4.2.3 Bijgebouwen en overkappingen
Op de gronden ter plaatse van de aanduiding 'bijgebouwen' gelden voor het bouwen de volgende regels:
-
a. uitsluitend vrijstaande en aangebouwde bijgebouwen en overkappingen mogen worden opgericht;
-
b. bijgebouwen en overkappingen mogen uitsluitend achter de voorgevellijn van de woning worden gebouwd, waarbij de afstand niet minder mag bedragen dan 2 m;
-
c. de goothoogte van een bijgebouw of overkapping mag niet meer bedragen dan 3 m;
-
d. de bouwhoogte van plat afgedekte bijgebouwen mag niet meer bedragen dan 3,2 m;
-
e. de bouwhoogte van vrijstaande bijgebouwen en overkappingen mag niet meer bedragen dan 4 m, mits het bijgebouw wordt afgedekt met een zadeldak;
-
f. de bouwhoogte van aangebouwde bijgebouwen en overkappingen mag niet meer bedragen dan 4 m, mits deze architectonisch één geheel vormen met het hoofdgebouw;
-
g. een aan de woning aangebouwd bijgebouw en overkapping mag de achtergrens van het bouwvlak en het verlengde daarvan met niet meer dan 4 m overschrijden;
-
h. de gezamenlijke oppervlakte van bijgebouwen en overkappingen ter plaatse de aanduiding ´bijgebouwen' mag:
- voor bouwpercelen die niet groter zijn dan 750 m2 niet meer bedragen dan 75 m2;
- voor bouwpercelen die groter zijn dan 750 m2 en niet groter zijn dan 1.000 m2 niet meer bedragen dan 100 m2;
- voor bouwpercelen die groter zijn dan 1.000 m2 en niet groter zijn dan 1.500 m2 niet meer bedragen dan 150 m2;
- voor bouwpercelen die groter zijn dan 1.500 m2 niet meer bedragen dan 200 m2;
mits het gebied met de aanduiding 'bijgebouwen' voor niet meer dan 50% is bebouwd.

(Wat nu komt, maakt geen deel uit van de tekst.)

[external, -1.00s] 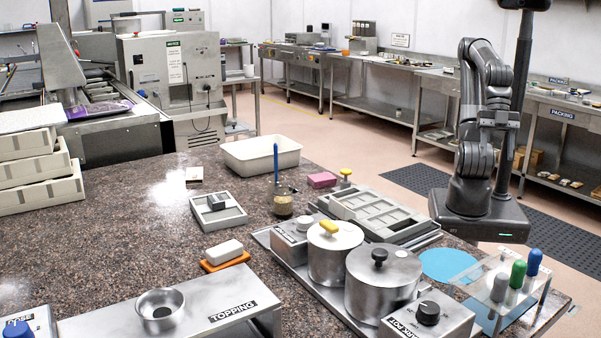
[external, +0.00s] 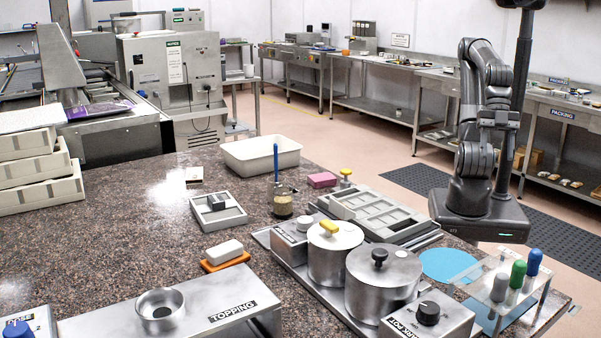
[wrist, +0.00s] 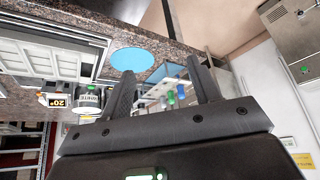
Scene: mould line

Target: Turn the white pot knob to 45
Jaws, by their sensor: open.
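The white pot knob (external: 305,222) is a pale round knob on a small steel control box (external: 292,243). The box stands beside a steel pot with a yellow lid handle (external: 328,228). The knob's setting is too small to read in the external view. In the wrist view, a display reading 20° (wrist: 57,102) shows at the left, near a vessel labelled WHITE (wrist: 90,105). My gripper (wrist: 160,90) is open and empty, its two fingers wide apart. My folded arm is at the right of the external view, well away from the knob.
A second steel pot (external: 382,280) with a black handle and the dark pot control box (external: 428,318) stand in front. A mould tray (external: 375,210) is behind the pots. A rack (external: 507,285) with coloured-handled tools and a blue disc (external: 448,264) lie to the right.

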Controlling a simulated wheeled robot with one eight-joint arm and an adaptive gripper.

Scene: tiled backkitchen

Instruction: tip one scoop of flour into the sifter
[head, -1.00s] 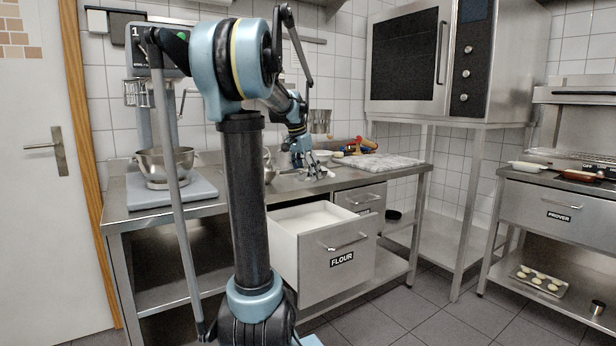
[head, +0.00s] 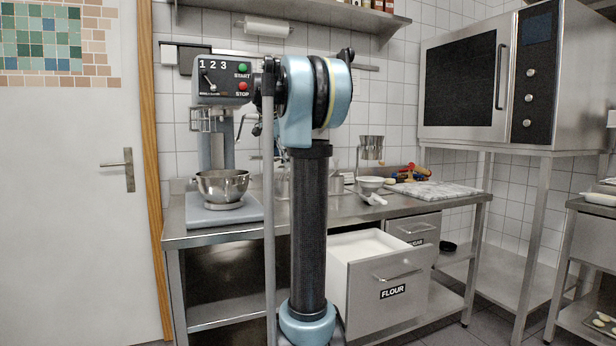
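The flour drawer (head: 434,290) under the counter is pulled open, with white flour (head: 362,242) inside. A small pale scoop-like thing (head: 372,199) lies on the counter above the drawer, beside a white bowl (head: 369,184). A metal cup-shaped vessel (head: 370,144) shows raised against the tiled wall behind; it may be the sifter, but I cannot tell for sure. My gripper is hidden behind my own upright arm links, so its fingers and anything in them do not show.
A steel bowl (head: 222,186) sits on a grey slab (head: 215,213) at the counter's left, before a mixer with START and STOP buttons (head: 222,80). A marble board (head: 434,191) and coloured items (head: 410,172) lie at the right. An oven (head: 480,85) stands beyond.

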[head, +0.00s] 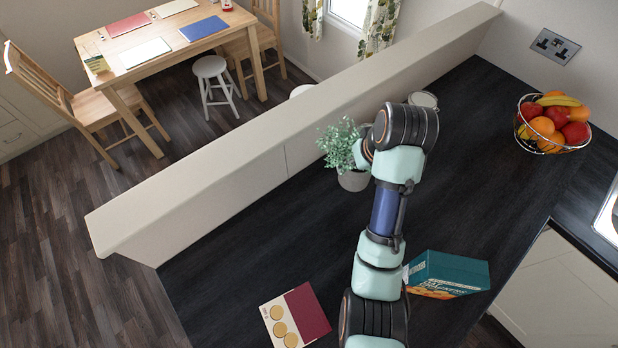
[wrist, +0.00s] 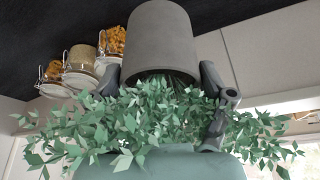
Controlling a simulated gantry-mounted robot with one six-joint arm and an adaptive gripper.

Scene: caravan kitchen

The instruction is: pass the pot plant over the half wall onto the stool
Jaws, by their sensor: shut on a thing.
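The pot plant (head: 341,143), a small leafy green plant in a grey pot (head: 353,181), is on the counter side of the half wall (head: 262,138). My gripper (wrist: 162,80) has its fingers on either side of the pot, shut on it near the rim. In the wrist view the picture is upside down, with the grey pot (wrist: 162,35) above and the leaves (wrist: 130,125) below. I cannot tell whether the pot touches the counter. A white stool (head: 209,68) stands beyond the wall near the table; another white round top (head: 302,90) is mostly hidden behind the wall.
On the dark counter (head: 490,125) are a fruit basket (head: 552,150), a teal box (head: 446,273), a red and cream booklet (head: 294,316) and a jar (head: 423,99) by the wall. Storage jars (wrist: 80,70) show in the wrist view. Beyond the wall are a table (head: 165,55) and chairs.

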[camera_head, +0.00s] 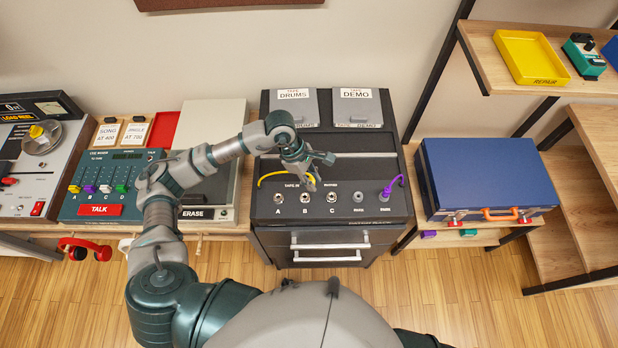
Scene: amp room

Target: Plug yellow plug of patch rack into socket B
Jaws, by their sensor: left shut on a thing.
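The patch rack (345,210) is a dark box with a sloped top panel and a row of round sockets labelled A, B and C. Socket A (279,198) looks empty, and so does socket C (331,198). My left gripper (310,183) reaches over the panel from behind and is shut on the yellow plug, which is mostly hidden by the fingers. My right gripper is out of view.
A purple plug (385,194) with its cable sits at the panel's right end. Tape boxes (357,107) stand behind the panel. A mixer (105,180) and a grey recorder (208,195) are to the left, a blue case (485,178) to the right.

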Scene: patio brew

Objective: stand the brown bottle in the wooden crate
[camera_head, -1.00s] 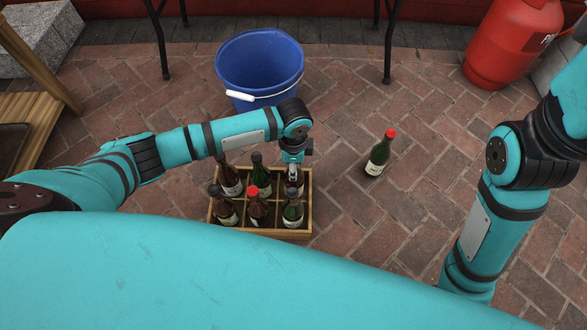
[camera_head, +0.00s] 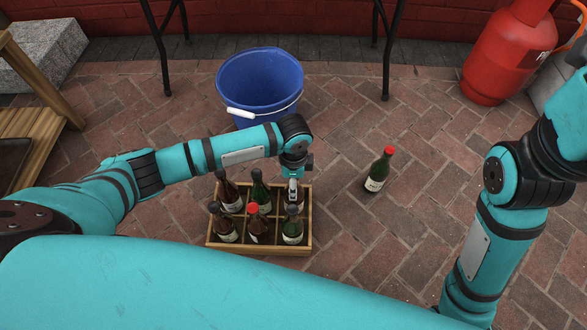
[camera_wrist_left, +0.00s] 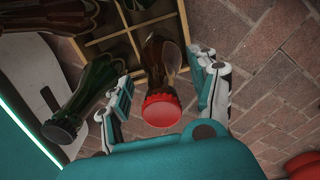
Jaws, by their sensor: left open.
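The wooden crate (camera_head: 260,249) stands on the brick floor with several brown and green bottles upright in it. My left gripper (camera_head: 293,186) is over its back right compartment. A brown bottle (camera_head: 294,198) stands there, its top hidden by the gripper in the head view. In the left wrist view a brown bottle with a red cap (camera_wrist_left: 160,106) lies between the spread fingers of the left gripper (camera_wrist_left: 163,98), inside the crate's edge (camera_wrist_left: 188,25). The fingers look apart from it. My right arm is at the right; its gripper is out of view.
Another red-capped bottle (camera_head: 254,228) stands front middle in the crate. A blue bucket (camera_head: 258,85) is behind the crate. A red gas cylinder (camera_head: 506,55) is at back right. Bricks between are clear.

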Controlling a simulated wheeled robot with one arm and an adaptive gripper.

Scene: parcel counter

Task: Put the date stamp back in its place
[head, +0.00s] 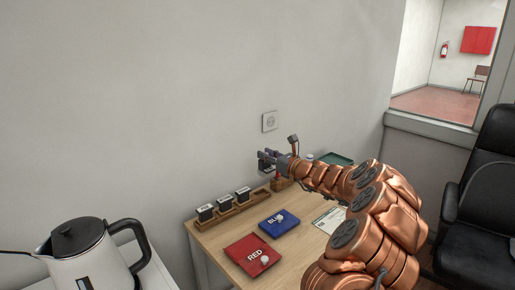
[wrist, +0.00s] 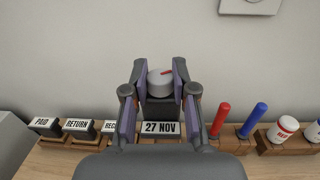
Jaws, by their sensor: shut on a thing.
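The date stamp (wrist: 161,128) has a grey knob with a red mark and a white "27 NOV" label. It is upright between the fingers of my gripper (wrist: 158,100), which is shut on it. In the head view my gripper (head: 268,160) is above the right end of the wooden stamp rack (head: 231,213), near the wall. Three black stamps (head: 224,203) stand in the rack; the wrist view shows labels "PAID" (wrist: 42,123), "RETURN" (wrist: 78,125) and a partly covered "REC...". The date stamp's underside is hidden, so I cannot tell whether it touches the rack.
A wooden holder (wrist: 232,138) with a red pen (wrist: 221,118) and a blue pen (wrist: 254,118) is just right of my gripper. White bottles (wrist: 283,128) stand further right. A red pad (head: 251,258), a blue pad (head: 277,226) and a kettle (head: 85,262) are nearer.

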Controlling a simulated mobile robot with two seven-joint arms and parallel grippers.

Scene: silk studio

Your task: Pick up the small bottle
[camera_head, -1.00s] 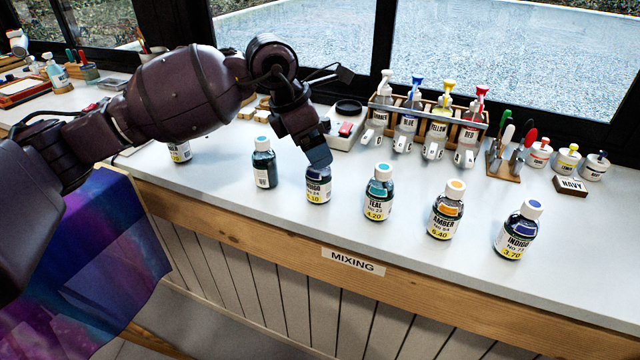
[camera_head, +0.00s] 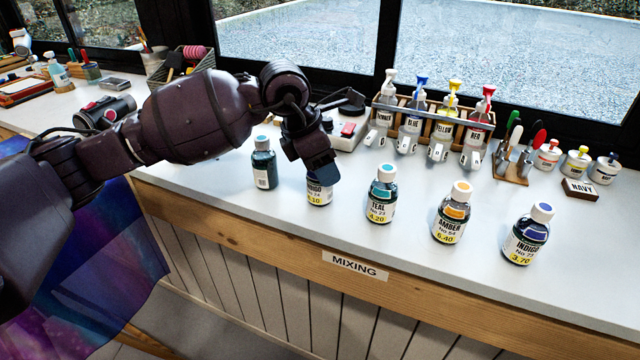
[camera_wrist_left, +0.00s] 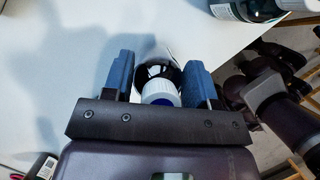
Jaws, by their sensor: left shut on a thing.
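My left gripper (camera_head: 322,168) is shut on a small dark bottle (camera_head: 319,192) with a white and yellow label, at the worktop's front edge. Its fingers cover the bottle's top in the head view. In the left wrist view the bottle (camera_wrist_left: 158,77) stands between the two blue finger pads of the left gripper (camera_wrist_left: 158,75), with its white cap towards the camera. The bottle appears upright; whether it touches the worktop I cannot tell. My right gripper is not in view.
A teal-capped bottle (camera_head: 264,163) stands close on the left. TEAL (camera_head: 381,197), AMBER (camera_head: 452,214) and INDIGO (camera_head: 525,235) bottles stand to the right. Behind are a rack of pump bottles (camera_head: 430,118) and a tool stand (camera_head: 513,165). Worktop (camera_head: 415,178) between the bottles is clear.

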4.2.4 Buiten bouwvlak en de aanduiding 'bijgebouwen´
Op de gronden buiten het bouwvlak en niet ter plaatse van de aanduiding 'bijgebouwen' mag per woning maximaal één portiek of erker worden gebouwd. Hiervoor gelden de volgende regels:
-
a. de afstand van de portiek of de erker tot de bestemming 'Verkeer' mag niet minder bedragen dan 2 m;
-
b. de oppervlakte van de portiek of erker mag niet meer bedragen dan 6 m2;
-
c. de breedte van de portiek of erker mag niet meer bedragen dan 60% van de breedte van de desbetreffende gevel van de woning met een maximum van 4 m;
-
d. de bouwhoogte van de portiek of de erker mag niet meer bedragen dan 3,2 m.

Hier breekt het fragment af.